42      Selon une jurisprudence constante, le contrôle juridictionnel de la légalité d’un acte par lequel des mesures restrictives ont été adoptées à l’égard d’une entité s’étend à l’appréciation des faits et des circonstances invoqués comme le justifiant, de même qu’à la vérification des éléments de preuve et d’information sur lesquels est fondée cette appréciation. En cas de contestation, il appartient au Conseil de présenter ces éléments en vue de leur vérification par le juge de l’Union (voir, en ce sens, arrêt Bank Melli Iran/Conseil, point 28 supra, points 37 et 107).

43      Par conséquent, en l’espèce, il convient de vérifier si c’est à bon droit que le Conseil a considéré que les requérantes devaient être visées par des mesures restrictives en raison, d’une part, de la circonstance que les IRISL et les Khazar Shipping Lines étaient impliquées dans la prolifération nucléaire et en raison , d’autre part, de la circonstance que les requérantes autres que les IRISL étaient détenues ou contrôlées par ces dernières ou agissaient pour leur compte.

–       Sur l’implication des IRISL dans la prolifération nucléaire

44      Les requérantes contestent que les circonstances invoquées à l’encontre des IRISL justifient l’adoption et le maintien des mesures restrictives les visant. Elles précisent, notamment, que les trois incidents impliquant le transport par les IRISL des biens prohibés ne concernaient pas la prolifération nucléaire, mais du matériel militaire, et ne justifiaient donc pas l’adoption des mesures restrictives visant ladite prolifération. Ce constat serait corroboré par le fait que les incidents concernés n’ont pas abouti à l’adoption des mesures restrictives à l’égard des IRISL ou des autres requérantes par le Conseil de sécurité. En outre, en tout état de cause, les IRISL auraient ignoré la nature des biens transportés.

45      Le Conseil et les parties intervenantes contestent le bien‑fondé des arguments des requérantes. Selon le Conseil, en premier lieu, alors même que les trois incidents reprochés aux IRISL concernent du matériel militaire, ils constituent un appui à la prolifération nucléaire, étant donné notamment qu’ils enfreignent les résolutions du Conseil de sécurité visant la prolifération nucléaire. Ce constat serait attesté par la position du Conseil de sécurité. En deuxième lieu, indépendamment de la qualification des trois incidents susmentionnés, le fait que les IRISL, en tant que compagnie maritime importante ayant une présence internationale et détenue par l’État iranien, aient transporté du matériel militaire interdit, impliquerait qu’elles ont également nécessairement transporté du matériel lié à la prolifération nucléaire, étant donné que le développement des activités liées à cette dernière nécessite la prestation des services de transport maritime.
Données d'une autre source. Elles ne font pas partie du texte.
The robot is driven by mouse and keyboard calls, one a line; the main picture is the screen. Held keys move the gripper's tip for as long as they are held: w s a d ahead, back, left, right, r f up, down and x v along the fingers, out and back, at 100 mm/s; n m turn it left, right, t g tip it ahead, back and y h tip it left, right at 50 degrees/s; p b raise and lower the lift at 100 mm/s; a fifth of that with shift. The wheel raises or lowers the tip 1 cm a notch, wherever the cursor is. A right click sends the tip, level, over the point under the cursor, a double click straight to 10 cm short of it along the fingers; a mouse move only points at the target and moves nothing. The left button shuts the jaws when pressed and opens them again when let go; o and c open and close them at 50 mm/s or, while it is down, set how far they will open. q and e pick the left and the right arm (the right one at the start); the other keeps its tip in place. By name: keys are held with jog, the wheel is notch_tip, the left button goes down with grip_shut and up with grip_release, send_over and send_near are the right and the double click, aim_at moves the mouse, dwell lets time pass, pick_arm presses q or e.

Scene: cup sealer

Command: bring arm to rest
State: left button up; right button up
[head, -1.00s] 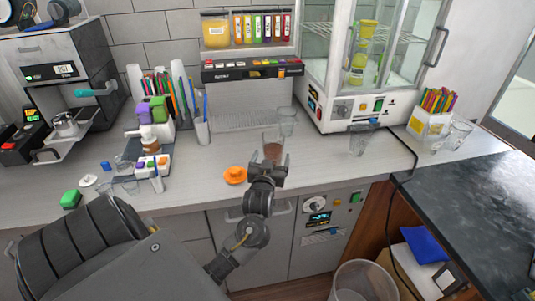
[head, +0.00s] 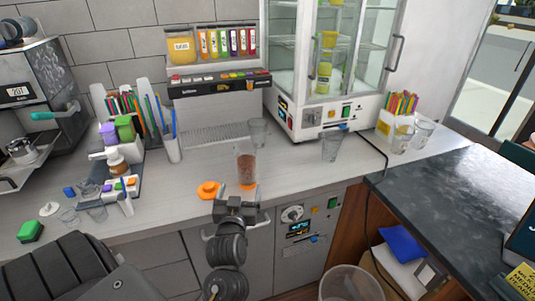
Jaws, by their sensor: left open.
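My left gripper (head: 238,207) is open and empty, just in front of the counter's front edge. A clear cup with brown contents (head: 246,167) stands upright on the counter just beyond the fingers, apart from them as far as I can tell. A bit of orange shows at the foot of the cup. An orange lid-like piece (head: 208,190) lies on the counter to the left of the cup. My right gripper is not in view.
A drink dispenser (head: 220,82) and a glass-doored cabinet (head: 331,65) stand behind. Clear cups (head: 331,147) stand on the counter (head: 290,165). A caddy (head: 120,170) is at left, a dark table (head: 455,190) at right. A clear bin (head: 350,284) stands below.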

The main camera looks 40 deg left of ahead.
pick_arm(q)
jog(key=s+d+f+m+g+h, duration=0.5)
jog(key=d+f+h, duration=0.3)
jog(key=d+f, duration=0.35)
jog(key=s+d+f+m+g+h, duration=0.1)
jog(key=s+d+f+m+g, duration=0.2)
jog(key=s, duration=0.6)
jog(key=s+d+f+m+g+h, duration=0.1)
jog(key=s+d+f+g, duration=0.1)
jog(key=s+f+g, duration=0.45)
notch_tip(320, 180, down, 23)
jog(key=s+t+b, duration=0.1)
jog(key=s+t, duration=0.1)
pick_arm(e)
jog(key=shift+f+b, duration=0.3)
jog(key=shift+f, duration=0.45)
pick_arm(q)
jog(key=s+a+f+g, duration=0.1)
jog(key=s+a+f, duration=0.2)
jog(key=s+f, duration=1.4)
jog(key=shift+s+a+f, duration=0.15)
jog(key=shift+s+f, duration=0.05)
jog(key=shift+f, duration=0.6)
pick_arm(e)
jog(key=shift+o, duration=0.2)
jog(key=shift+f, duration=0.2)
En troisième lieu, en tout état de cause, les trois incidents impliquant les IRISL établiraient un risque sérieux que les IRISL transportent du matériel lié à la prolifération nucléaire. Partant, l’adoption et le maintien des mesures restrictives les visant seraient justifiés à titre préventif.

46      Il convient d’examiner le bien-fondé des justifications avancées par le Conseil à l’adoption et au maintien des mesures restrictives visant les IRISL.
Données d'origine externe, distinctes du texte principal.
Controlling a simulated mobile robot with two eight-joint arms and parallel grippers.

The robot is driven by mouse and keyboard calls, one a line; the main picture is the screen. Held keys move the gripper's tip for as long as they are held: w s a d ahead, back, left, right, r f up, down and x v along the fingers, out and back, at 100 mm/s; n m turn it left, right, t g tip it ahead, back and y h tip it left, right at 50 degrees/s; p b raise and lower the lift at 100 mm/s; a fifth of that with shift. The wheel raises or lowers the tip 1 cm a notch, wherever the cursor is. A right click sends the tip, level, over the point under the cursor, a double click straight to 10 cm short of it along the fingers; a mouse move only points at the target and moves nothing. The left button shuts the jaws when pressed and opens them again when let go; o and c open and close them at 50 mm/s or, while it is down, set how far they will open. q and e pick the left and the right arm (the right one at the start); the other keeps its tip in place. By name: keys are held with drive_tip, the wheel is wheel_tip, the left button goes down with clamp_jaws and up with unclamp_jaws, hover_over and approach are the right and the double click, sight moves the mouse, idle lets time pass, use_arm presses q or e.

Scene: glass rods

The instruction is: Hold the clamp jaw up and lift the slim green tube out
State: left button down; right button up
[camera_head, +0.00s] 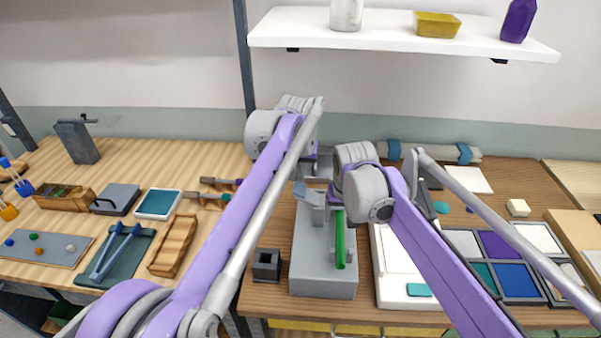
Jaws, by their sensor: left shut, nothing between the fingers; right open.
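The slim green tube (340,240) stands roughly upright on the grey clamp block (323,280), in the middle of the view. A blue-grey piece, perhaps the clamp jaw (311,195), shows above the block, just left of the tube. My left gripper (318,168) is shut and empty behind the block's top, largely covered by my own arm. My right gripper (330,190) is open close to the tube's top; its fingers are mostly hidden, and I cannot tell whether they touch the tube.
A small dark square holder (267,264) stands left of the block. A white board (392,290) lies to its right, with a tray of coloured tiles (505,262) farther right. A white shelf (390,35) hangs above. Several trays and tools cover the left table.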

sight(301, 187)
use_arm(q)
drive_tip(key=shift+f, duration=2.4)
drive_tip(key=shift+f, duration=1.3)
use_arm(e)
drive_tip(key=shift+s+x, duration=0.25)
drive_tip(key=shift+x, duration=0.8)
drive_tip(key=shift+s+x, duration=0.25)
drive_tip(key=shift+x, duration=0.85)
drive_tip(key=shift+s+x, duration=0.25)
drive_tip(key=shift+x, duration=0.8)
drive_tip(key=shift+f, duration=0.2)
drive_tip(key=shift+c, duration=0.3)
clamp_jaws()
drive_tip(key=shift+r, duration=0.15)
47      En premier lieu, l’article 20, paragraphe 1, sous b), de la décision 2010/413 prévoit le gel des fonds des « personnes et entités […] qui […] apportent un appui aux activités nucléaires de l’Iran posant un risque de prolifération ou à la mise au point de vecteurs d’armes nucléaires, y compris en concourant à l’acquisition des articles, biens, équipements, matières et technologies interdits ». De même, l’article 16, paragraphe 2, sous a), du règlement no 961/2010 et l’article 23, paragraphe 2, sous a), du règlement no 267/2012 visent notamment les entités désignées comme « apportant un appui aux activités nucléaires de l’Iran posant un risque de prolifération ou à la mise au point de vecteurs d’armes nucléaires par l’Iran, y compris en concourant à l’acquisition de biens et [des] technologies interdits ». L’article 7, paragraphe 2, sous a) et b), du règlement no 423/2007 vise notamment les personnes et entités apportant un appui à la prolifération nucléaire, sans se référer explicitement à l’acquisition des technologies et des biens interdits.
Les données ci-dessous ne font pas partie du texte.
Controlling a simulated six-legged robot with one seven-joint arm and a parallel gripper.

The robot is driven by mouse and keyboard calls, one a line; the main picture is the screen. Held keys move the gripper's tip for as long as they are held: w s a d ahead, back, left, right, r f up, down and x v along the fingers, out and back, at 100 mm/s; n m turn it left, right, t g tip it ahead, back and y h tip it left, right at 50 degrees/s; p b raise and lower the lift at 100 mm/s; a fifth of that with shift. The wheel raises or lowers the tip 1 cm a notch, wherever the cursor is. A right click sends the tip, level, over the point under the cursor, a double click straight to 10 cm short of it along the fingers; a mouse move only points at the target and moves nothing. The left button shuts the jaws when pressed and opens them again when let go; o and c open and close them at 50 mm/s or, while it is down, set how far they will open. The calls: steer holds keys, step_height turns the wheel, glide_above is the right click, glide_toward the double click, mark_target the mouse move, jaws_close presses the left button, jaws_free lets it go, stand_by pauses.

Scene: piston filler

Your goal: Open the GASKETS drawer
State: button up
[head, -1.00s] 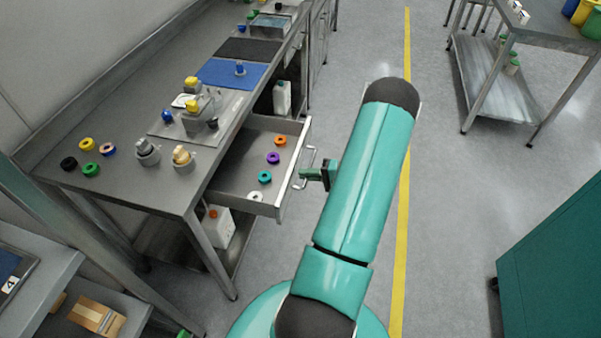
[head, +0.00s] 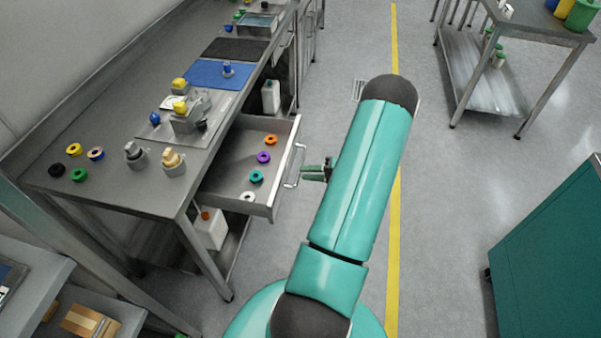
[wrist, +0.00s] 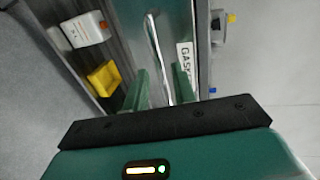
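The GASKETS drawer (head: 232,172) is pulled well out from under the steel bench in the head view. Several coloured rings lie in it. Its bar handle (head: 303,150) is on the front panel. In the wrist view the handle (wrist: 158,55) runs up between my two green fingers, beside a label (wrist: 186,58) reading "GASK", the rest hidden.
The bench (head: 110,185) holds fittings, rings and a blue mat (head: 222,75). A white container (head: 210,230) stands below the drawer. A teal cabinet (head: 550,250) is at right. The floor around the yellow line is clear.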

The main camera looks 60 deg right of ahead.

48      La formule employée par le législateur implique que l’adoption des mesures restrictives à l’égard d’une personne ou d’une entité, en raison de l’appui qu’elle aurait apporté à la prolifération nucléaire, suppose que celle-ci ait effectivement adopté un comportement correspondant à ce critère. En revanche, le seul risque que la personne ou l’entité concernée apporte, dans le futur, un appui à la prolifération nucléaire n’est pas suffisant (voir, en ce sens, arrêt du Tribunal du 25 avril 2012, Manufacturing Support & Procurement Kala Naft/Conseil, T‑509/10, point 115).

49      Dès lors, l’article 20, paragraphe 1, sous b), de la décision 2010/413, l’article 7, paragraphe 2, du règlement no 423/2007, l’article 16, paragraphe 2, sous a), du règlement no 961/2010 et l’article 23, paragraphe 2, sous a), du règlement no 267/2012 imposaient au Conseil de constater un appui effectivement fourni par les IRISL à la prolifération nucléaire.

50      À cet égard, il importe de rappeler que, par ses résolutions 1737 (2006), 1747 (2007), 1803 (2008) et 1929 (2009), le Conseil de sécurité, agissant en vertu du chapitre VII de la charte des Nations unies, a adopté un certain nombre de mesures restrictives visant à persuader la République islamique d’Iran de se conformer à la résolution 1737 (2006), en vertu de laquelle la République islamique d’Iran devait suspendre sans plus tarder toutes les activités liées à l’enrichissement et au retraitement ainsi que les travaux sur tous projets liés à l’eau lourde et prendre certaines mesures prescrites par le conseil des gouverneurs de l’Agence internationale de l’énergie atomique (AIEA), que le Conseil de sécurité jugeait essentielles pour instaurer la confiance dans le fait que le programme nucléaire iranien poursuivait des fins exclusivement pacifiques. Outre une interdiction pour la République islamique d’Iran d’exporter les biens et les technologies liés à ses activités nucléaires posant un risque de prolifération ou à la mise au point de vecteurs d’armes nucléaires [paragraphe 7 de la résolution 1737 (2006)], ces résolutions prévoient également que la République islamique d’Iran ne doit fournir, vendre ou transférer, directement ou indirectement, à partir de son territoire ou par l’intermédiaire de ses ressortissants ou au moyen de navires ou d’aéronefs battant son pavillon, aucune arme ni aucun matériel connexe et que tous les États devront interdire l’acquisition de ces articles auprès de la République islamique d’Iran par leurs ressortissants, ou au moyen de navires ou d’aéronefs battant leur pavillon, que ces articles aient ou non leur origine sur le territoire iranien [paragraphe 5 de la résolution 1747 (2007)].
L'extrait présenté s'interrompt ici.